Local climate advocacy group 350 Everett supports the Climate Action Plan. Members are optimistic that having a framework in place at a government level will lead to productive climate conversations and address community needs when implementing policies.
“The fact that the City Council has recognized and made a formal resolution, recognizing a climate crisis really adds a lot more weight, you know, to the position the city will be taking as we go forward into the climate action plan,” 350 Everett member Pam Kepford said.
Climate projects will focus on five main categories: governance, transportation, electrification, green economy and compact, multimodal land use.
Some ideas the plan proposes include further evaluating the public health impact of climate change on local communities, incentivizing the use of public transportation with corporate pre-tax transit programs, and partnering regionally to revise building codes to disincentivize the use of natural gas for heating.
Everett’s transit development plan has already replaced seven buses in its fleet with electric vehicles and placed a heavy focus on transit oriented development, adding bike lanes in its downtown and incentivizing the use of public transportation. Half of Everett’s fleet will be electric by 2022, according to the city’s Executive of State, Regional and Military Affairs Bob Bolerjack, who also said that in 2014 almost half of Everett’s greenhouse gas emissions came from transportation and natural gas consumption.
Bolerjack also said the city is working with the Snohomish Public Utility District to install electric vehicle charging stations.
Natural gas industry representatives are concerned that part of its plan calls to eliminate natural gas from new and existing buildings. They say it will damage the local economy.
“Many Everett businesses rely and depend on an affordable industry to meet payroll,” Puget Sound Energy representative Robert Knoll said.

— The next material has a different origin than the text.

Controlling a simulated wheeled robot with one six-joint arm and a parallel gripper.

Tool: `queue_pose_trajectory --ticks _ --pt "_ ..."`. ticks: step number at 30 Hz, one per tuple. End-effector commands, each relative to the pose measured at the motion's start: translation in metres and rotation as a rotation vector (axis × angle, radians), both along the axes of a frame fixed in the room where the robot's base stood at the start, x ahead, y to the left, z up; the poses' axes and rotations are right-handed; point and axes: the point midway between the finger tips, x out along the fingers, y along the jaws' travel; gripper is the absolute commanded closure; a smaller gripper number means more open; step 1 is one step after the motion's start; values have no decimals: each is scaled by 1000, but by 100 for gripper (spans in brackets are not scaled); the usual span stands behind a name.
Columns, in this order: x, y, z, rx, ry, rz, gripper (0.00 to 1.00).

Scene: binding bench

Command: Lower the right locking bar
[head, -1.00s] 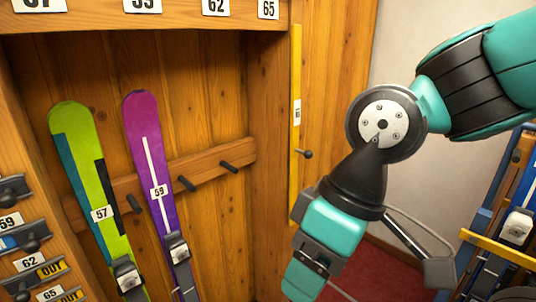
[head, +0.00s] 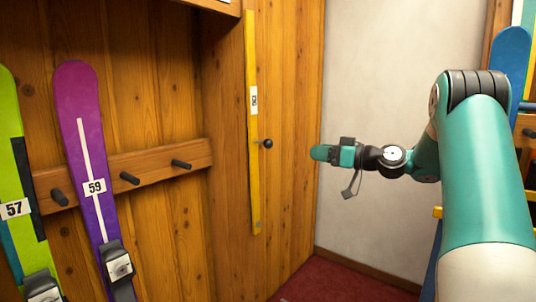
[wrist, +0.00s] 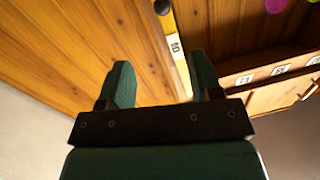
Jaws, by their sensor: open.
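The right locking bar (head: 253,190) is a long yellow bar with a white number label. It stands upright against the wooden edge right of the ski bay. A dark knob (head: 267,143) sticks out beside it, a little below mid-height. My gripper (head: 320,153) is in front of the pale wall, to the right of the knob in the head view and apart from it. In the wrist view my gripper (wrist: 160,72) is open and empty. Part of the yellow bar (wrist: 168,25) shows beyond the fingers there, with a dark round knob at the top edge.
A purple ski (head: 82,130) and a green ski (head: 20,150) lean in the bay at left. A wooden rail (head: 155,162) with dark pegs crosses the bay. A blue ski (head: 508,58) stands at far right behind my arm. Red carpet (head: 325,285) is clear below.

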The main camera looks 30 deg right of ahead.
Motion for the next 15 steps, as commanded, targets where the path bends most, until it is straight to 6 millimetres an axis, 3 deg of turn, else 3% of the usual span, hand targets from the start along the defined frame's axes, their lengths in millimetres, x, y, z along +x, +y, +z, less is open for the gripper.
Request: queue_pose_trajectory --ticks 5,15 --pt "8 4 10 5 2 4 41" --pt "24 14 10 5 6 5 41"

City officials say they are pledged to working with community stakeholders to come up with solutions that benefit everyone and that in the long term, eliminating the use of natural gas is a low priority.
“Natural gas is a very, very low emitter here in Everett. So in the short term that’s not going to be a top priority,” Bolerjack said. “It would be to encourage new buildings, especially new multifamily buildings, to be heated with electricity rather than natural gas.”
In a statement, PSE expressed support for Everett’s goal to become carbon neutral and minimize the effects of climate change on the community, but reiterated that all stakeholders, including those that rely on natural gas, be included in future emissions decisions.
Bolerjack recognized that low income residents and people of color have been and will continue to be disproportionately impacted by the climate crisis, due to access to resources, jobs and other factors.
These residents are also impacted by the solutions that cities like Everett are using to address climate change, like transitioning away from cheap natural gas.
“We’re going to be really careful about not mandating things that cost too much money,” Bolerjack said. “And that has a disproportionate impact on low-income folks.”